- DATASET EXTRACT
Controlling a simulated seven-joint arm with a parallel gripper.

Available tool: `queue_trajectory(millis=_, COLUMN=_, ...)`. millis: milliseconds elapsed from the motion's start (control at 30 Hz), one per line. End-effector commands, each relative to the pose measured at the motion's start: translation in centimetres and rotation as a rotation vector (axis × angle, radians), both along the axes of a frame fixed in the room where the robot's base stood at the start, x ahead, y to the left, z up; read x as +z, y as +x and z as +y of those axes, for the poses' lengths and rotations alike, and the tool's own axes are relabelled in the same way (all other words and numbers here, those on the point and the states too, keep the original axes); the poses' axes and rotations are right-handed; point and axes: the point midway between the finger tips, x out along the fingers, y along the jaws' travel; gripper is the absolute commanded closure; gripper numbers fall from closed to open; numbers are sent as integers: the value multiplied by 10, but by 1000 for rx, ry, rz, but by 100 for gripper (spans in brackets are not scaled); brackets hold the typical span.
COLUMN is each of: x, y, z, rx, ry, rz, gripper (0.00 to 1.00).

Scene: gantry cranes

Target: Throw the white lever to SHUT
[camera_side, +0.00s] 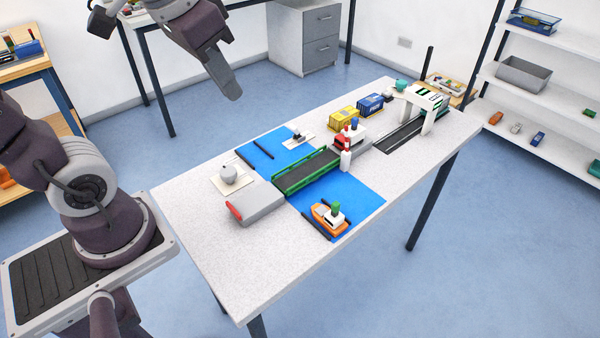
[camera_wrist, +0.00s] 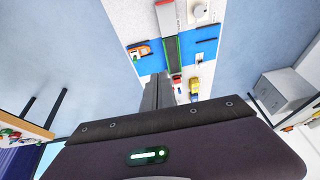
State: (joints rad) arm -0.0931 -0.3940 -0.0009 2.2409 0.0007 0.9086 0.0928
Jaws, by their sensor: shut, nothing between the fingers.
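A small pale plate (camera_side: 299,136) at the far edge of the blue water carries a small dark mount with a whitish tip; this may be the white lever, but it is too small to tell its position or read any marking. Another pale plate (camera_side: 231,179) holds a rounded grey-white knob (camera_side: 228,173), which also shows at the top of the wrist view (camera_wrist: 200,11). My gripper (camera_side: 233,96) is shut and empty, high above and behind the table, apart from everything. Its fingers (camera_wrist: 157,84) point toward the table in the wrist view.
A green-sided bridge (camera_side: 307,172) crosses the blue water. The table's near left is clear.

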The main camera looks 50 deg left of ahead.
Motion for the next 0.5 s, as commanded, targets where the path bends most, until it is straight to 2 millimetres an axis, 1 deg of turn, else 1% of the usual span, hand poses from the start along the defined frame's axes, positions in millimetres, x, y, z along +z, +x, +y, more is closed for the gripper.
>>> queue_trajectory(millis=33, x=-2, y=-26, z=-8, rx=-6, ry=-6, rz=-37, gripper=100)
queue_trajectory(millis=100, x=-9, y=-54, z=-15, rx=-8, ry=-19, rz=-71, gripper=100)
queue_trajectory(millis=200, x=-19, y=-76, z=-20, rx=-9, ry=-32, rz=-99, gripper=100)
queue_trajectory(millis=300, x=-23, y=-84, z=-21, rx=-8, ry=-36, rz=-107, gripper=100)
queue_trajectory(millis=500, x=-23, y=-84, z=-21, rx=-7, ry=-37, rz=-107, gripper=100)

- WHAT YOU NEED TO DO
Exclude any pictures, and restate word for word the lines from the one containing "[camera_wrist, +0.00s]" through the one containing "State: (joints rad)", both included.

- SOLVED PROBLEM
[camera_wrist, +0.00s] 
State: (joints rad) arm -0.0931 -0.3940 -0.0009 2.2409 0.0007 0.9086 0.0928

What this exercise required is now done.